▶ _Instructions for the task_: Work out how many lines in the listing below include the word "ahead". Give nothing but the number.

+===+

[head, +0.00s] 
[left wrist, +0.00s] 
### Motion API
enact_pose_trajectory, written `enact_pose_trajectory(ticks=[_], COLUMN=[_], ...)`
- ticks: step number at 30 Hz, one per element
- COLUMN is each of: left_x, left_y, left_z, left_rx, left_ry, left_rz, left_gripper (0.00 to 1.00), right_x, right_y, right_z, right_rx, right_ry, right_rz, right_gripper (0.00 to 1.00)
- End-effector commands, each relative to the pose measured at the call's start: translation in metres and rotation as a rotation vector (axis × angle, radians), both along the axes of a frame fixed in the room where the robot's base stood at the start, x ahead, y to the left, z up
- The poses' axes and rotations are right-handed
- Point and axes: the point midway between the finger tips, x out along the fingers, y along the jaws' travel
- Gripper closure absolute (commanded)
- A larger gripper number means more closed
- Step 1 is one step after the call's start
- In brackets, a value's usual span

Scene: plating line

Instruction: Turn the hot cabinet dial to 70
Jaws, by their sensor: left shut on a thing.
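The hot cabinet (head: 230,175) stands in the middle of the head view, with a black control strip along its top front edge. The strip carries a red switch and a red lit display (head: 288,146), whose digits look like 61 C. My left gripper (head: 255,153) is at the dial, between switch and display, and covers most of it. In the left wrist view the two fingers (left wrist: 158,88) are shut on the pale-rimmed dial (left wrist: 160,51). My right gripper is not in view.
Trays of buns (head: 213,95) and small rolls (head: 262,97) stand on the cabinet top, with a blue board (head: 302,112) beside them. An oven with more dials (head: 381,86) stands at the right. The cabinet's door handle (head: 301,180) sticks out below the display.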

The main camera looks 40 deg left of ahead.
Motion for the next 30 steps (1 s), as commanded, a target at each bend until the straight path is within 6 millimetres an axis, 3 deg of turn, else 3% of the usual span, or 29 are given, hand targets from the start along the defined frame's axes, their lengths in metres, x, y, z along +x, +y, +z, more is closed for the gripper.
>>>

+===+

▶ _Output for this task_: 2